菅氏は総裁選立候補に向けた政策集づくりにも着手していた。親しい官僚らを集めて勉強会を開き、政権構想の本を出版する準備に入った。柳沢氏も勉強会のメンバーになっていたという。2020年8月、安倍氏が持病の悪化を理由に退陣を表明。菅氏の去就が注目された。菅氏は、表向きは慎重な姿勢を見せていたが、準備は着々と進められていたのだ。
総裁選は菅、岸田、石破の3氏で争われ、菅氏が安倍氏や麻生太郎副総理・財務相らの支持を集めて圧勝。
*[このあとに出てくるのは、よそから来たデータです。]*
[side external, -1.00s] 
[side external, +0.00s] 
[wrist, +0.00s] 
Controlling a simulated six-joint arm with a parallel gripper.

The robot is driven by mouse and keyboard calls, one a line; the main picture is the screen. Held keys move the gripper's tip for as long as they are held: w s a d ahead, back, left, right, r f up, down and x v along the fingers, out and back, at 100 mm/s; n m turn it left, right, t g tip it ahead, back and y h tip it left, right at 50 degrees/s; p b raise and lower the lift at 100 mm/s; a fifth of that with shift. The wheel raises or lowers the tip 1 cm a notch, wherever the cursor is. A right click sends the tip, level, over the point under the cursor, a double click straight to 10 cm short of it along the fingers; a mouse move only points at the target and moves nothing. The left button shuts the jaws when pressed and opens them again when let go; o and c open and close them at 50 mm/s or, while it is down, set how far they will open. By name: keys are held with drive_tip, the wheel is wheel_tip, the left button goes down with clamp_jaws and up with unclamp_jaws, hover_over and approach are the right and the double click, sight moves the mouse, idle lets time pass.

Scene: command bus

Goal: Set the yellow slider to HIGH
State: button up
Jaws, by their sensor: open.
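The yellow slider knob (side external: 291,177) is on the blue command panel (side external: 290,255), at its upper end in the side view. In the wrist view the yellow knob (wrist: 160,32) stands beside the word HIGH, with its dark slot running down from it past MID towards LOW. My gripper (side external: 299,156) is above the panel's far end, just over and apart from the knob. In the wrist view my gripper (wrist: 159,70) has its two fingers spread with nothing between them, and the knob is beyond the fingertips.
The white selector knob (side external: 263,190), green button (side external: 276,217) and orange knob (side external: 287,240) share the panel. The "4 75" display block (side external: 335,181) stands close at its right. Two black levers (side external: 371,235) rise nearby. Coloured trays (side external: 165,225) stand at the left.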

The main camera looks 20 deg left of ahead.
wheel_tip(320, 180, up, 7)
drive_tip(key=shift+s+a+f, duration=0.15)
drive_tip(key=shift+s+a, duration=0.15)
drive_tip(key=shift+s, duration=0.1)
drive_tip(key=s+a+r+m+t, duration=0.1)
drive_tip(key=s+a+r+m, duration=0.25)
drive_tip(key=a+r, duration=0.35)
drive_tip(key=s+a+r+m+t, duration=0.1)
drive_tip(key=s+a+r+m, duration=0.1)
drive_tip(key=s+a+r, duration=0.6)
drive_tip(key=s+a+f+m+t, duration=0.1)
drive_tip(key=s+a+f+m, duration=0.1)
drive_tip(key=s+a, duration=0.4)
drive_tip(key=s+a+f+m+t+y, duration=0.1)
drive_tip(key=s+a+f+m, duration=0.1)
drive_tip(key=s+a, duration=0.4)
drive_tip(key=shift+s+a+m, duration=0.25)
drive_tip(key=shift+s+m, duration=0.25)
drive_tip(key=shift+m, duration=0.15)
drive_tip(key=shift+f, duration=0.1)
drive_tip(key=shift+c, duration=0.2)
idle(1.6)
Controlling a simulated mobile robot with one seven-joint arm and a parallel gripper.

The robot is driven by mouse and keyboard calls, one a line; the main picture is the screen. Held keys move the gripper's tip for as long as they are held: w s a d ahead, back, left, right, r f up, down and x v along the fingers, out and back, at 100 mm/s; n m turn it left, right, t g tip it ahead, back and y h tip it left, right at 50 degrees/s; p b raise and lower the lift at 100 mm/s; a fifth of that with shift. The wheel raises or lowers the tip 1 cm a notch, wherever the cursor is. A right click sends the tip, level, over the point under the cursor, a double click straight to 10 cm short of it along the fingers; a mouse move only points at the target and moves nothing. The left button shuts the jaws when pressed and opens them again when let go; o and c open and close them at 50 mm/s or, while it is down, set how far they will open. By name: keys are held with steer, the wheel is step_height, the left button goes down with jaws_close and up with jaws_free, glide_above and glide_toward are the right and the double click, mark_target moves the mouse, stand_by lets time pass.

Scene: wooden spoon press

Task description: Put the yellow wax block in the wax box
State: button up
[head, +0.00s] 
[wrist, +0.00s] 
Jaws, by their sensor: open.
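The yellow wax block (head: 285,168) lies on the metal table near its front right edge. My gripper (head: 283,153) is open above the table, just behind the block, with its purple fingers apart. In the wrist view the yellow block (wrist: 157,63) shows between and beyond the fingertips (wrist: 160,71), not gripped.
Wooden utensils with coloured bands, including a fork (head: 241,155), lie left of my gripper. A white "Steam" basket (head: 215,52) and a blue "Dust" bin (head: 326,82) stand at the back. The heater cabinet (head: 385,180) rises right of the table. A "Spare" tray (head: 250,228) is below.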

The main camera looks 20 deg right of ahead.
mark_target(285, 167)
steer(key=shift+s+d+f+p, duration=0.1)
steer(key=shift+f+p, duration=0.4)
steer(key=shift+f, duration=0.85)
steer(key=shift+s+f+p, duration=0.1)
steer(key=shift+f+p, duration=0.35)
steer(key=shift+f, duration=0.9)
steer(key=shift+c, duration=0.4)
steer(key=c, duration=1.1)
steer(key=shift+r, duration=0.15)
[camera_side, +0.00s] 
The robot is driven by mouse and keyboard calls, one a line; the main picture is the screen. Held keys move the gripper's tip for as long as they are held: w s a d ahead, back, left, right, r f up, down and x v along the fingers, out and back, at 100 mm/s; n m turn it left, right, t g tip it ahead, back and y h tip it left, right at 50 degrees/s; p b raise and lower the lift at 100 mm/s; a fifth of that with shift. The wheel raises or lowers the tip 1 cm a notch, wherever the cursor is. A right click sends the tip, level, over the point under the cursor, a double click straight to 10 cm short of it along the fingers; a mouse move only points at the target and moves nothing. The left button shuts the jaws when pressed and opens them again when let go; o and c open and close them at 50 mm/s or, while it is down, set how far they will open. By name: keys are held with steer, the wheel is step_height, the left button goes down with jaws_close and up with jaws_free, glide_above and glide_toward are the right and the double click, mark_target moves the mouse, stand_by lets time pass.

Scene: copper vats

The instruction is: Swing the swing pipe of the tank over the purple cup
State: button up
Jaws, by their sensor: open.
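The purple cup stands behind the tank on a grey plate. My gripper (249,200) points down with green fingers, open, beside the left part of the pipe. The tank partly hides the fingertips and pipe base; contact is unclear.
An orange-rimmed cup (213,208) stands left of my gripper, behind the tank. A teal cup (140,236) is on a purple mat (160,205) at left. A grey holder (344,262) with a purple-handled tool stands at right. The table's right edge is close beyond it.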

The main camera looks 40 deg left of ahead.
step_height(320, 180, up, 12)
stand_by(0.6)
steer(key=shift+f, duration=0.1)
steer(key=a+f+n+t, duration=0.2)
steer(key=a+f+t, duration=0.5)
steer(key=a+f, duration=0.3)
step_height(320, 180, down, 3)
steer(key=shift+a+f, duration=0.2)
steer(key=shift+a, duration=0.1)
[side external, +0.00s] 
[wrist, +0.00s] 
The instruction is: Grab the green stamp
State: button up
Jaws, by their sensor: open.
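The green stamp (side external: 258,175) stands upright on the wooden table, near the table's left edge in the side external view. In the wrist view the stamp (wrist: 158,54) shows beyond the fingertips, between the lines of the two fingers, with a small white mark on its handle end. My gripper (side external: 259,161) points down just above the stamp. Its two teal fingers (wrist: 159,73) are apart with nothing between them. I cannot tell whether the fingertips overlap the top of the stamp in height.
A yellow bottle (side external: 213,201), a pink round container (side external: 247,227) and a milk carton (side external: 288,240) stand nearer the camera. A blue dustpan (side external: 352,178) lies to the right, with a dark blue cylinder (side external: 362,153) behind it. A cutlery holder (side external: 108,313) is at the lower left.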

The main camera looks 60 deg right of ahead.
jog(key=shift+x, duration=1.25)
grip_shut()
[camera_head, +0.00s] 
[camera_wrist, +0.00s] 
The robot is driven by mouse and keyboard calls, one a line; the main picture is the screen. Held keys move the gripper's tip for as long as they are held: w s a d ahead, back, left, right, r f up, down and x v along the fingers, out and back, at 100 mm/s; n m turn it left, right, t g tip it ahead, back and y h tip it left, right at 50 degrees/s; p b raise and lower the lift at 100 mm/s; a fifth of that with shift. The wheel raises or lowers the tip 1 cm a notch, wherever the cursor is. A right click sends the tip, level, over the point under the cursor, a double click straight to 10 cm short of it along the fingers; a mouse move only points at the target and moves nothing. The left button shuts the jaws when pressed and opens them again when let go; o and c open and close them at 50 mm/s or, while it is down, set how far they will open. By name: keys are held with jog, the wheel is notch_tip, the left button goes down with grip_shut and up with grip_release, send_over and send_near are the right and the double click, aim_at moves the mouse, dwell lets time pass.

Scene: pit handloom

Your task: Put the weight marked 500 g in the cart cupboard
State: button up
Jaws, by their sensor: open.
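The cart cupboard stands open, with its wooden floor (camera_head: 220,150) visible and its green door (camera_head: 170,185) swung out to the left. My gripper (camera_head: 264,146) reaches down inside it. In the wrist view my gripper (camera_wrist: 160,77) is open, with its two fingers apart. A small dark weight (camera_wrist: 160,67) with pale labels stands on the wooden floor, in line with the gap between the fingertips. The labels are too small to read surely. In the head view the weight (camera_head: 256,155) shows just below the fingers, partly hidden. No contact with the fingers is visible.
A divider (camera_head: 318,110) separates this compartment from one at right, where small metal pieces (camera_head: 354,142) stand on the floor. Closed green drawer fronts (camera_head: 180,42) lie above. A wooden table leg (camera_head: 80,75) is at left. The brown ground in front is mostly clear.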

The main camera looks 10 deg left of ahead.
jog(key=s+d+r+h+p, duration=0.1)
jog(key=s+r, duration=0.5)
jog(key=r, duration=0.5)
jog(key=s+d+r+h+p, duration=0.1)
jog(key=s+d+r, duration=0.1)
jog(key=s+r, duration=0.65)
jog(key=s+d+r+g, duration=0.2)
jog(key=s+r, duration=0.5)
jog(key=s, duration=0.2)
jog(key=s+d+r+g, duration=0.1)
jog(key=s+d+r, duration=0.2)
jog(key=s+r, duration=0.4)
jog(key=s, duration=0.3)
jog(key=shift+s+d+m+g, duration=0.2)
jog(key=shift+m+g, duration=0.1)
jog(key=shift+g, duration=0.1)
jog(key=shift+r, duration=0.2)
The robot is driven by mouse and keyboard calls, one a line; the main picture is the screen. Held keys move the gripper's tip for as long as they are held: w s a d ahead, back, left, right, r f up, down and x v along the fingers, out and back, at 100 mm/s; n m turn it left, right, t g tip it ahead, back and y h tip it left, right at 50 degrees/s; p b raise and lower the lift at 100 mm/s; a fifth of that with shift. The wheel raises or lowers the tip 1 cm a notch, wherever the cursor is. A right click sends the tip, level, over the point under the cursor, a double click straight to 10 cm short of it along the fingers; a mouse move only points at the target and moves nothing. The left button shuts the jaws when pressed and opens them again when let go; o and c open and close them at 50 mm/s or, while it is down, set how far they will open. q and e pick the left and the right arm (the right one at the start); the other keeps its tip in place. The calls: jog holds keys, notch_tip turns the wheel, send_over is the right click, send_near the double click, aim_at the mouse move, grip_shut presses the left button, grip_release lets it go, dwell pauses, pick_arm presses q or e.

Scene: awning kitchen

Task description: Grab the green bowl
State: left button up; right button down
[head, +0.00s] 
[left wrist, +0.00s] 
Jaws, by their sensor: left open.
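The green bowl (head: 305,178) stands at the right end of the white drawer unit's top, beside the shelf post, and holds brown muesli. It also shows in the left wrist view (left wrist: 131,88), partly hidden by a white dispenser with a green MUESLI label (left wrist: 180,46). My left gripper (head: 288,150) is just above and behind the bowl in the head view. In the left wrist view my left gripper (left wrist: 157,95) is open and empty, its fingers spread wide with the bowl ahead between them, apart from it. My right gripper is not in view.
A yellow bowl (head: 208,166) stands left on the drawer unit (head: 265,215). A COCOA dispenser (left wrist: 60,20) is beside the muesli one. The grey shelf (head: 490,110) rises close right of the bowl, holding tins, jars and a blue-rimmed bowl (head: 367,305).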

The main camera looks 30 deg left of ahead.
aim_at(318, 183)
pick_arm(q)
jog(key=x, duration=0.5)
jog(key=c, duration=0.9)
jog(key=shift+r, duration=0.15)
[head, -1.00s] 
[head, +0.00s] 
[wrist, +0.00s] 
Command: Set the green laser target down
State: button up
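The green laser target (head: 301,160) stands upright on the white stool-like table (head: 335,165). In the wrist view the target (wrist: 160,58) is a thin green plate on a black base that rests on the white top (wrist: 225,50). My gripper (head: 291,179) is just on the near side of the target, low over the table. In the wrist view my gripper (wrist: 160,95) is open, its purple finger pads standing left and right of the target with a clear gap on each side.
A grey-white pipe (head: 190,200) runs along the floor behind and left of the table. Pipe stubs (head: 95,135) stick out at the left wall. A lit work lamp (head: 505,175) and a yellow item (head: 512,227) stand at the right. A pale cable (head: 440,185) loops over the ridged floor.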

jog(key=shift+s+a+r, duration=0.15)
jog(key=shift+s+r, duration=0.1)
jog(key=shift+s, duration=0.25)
菅氏が柳沢氏に打ち明けていた作戦通りに展開した。
首相に就いた菅氏は、コロナ対策としてワクチン接種の推進をはかるが、冬から感染が再び拡大。記者会見では、質問に正面から答えない場面が目立ち、国民への発信力不足が批判された。
それでも菅首相は東京五輪・パラリンピックの開催を強行。21年9月の自民党総裁選に先駆けて衆議院を解散し、総選挙に臨むシナリオを描く。ただ、感染拡大でタイミングがつかめない。自民党の二階俊博幹事長の交代など人事を刷新したうえで解散に踏み切ることも検討したが、党内の反対で挫折。9月3日には総裁選不出馬を表明し、退陣を余儀なくされた。その間の経緯についても、柳沢氏は菅氏への直接取材をもとに詳細に記述している。